→ Source data:
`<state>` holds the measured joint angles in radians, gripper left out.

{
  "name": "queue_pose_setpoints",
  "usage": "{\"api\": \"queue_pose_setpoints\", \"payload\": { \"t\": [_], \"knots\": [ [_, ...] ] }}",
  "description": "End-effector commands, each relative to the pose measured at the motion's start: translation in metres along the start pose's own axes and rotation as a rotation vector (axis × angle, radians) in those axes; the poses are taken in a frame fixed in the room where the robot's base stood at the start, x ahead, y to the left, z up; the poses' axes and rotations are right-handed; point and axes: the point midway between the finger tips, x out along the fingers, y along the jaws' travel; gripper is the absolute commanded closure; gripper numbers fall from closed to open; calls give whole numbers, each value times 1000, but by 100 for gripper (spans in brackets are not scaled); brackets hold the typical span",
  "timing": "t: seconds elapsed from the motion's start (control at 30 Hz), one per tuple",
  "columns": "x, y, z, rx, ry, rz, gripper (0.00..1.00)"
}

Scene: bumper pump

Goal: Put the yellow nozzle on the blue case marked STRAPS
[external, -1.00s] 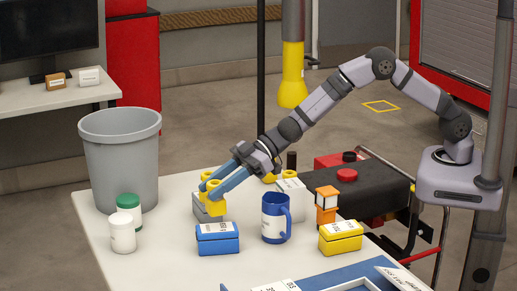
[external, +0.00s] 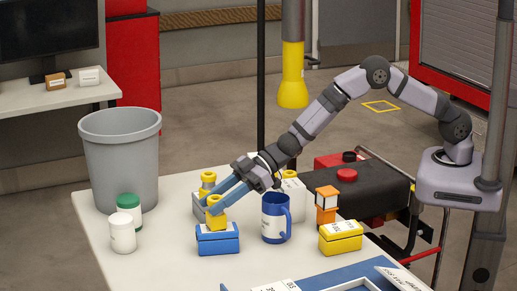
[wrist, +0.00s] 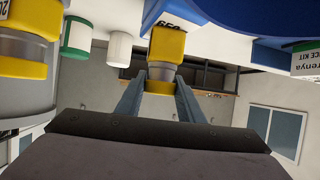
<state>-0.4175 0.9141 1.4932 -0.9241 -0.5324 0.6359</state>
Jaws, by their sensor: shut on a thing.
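My gripper (external: 217,197) has blue fingers and is shut on a yellow nozzle (external: 214,213). The nozzle is upright at the top of the blue case (external: 218,243); I cannot tell whether it touches the case. The case's white top label is too small to read here. In the wrist view the held nozzle (wrist: 166,45) sits between the fingertips (wrist: 160,82), with its grey part showing. Another yellow-topped piece (external: 208,179) stands behind, by a grey case (external: 198,205) partly hidden by the fingers.
A blue mug (external: 274,220) stands close right of the blue case. A yellow case (external: 341,238) and an orange piece (external: 327,215) are further right. A white jar (external: 122,235), a green-lidded jar (external: 129,203) and a grey bin (external: 120,160) are left. The front-left table is clear.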

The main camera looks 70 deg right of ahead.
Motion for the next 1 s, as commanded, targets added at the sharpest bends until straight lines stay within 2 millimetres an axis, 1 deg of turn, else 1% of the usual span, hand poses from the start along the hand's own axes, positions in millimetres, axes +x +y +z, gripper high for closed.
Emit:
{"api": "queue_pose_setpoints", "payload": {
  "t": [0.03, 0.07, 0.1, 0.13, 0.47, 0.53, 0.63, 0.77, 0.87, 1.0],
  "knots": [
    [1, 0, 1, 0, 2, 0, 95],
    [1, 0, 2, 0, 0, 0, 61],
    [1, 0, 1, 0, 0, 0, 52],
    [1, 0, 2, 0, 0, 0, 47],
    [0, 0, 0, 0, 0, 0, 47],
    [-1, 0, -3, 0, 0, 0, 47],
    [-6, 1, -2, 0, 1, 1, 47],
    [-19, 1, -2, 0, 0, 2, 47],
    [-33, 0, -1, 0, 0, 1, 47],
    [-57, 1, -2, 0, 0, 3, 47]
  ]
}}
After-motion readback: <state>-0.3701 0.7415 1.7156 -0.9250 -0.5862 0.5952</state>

→ Given request: Show every line that contains the word "along".

→ Exercise solution:
  "description": "End-effector commands, each relative to the pose measured at the motion's start: translation in metres along the start pose's own axes and rotation as a rotation vector (axis × angle, radians) in those axes; the poses are taken in a frame fixed in the room where the robot's base stood at the start, x ahead, y to the left, z up; the poses' axes and rotations are right-handed; point and axes: the point midway between the finger tips, x out along the fingers, y along the jaws' travel; gripper is the absolute commanded closure; gripper numbers fall from closed to open; calls give whole numbers, each value times 1000, but by 100 for gripper (spans in brackets are not scaled); brackets hold the typical span",
Motion for the next 1 s, as commanded, targets added at the sharpest bends until straight lines stay within 2 millimetres an axis, 1 deg of turn, else 1% of the usual span, hand poses from the start along the hand's own axes, positions in millimetres, axes +x +y +z, gripper high for closed.

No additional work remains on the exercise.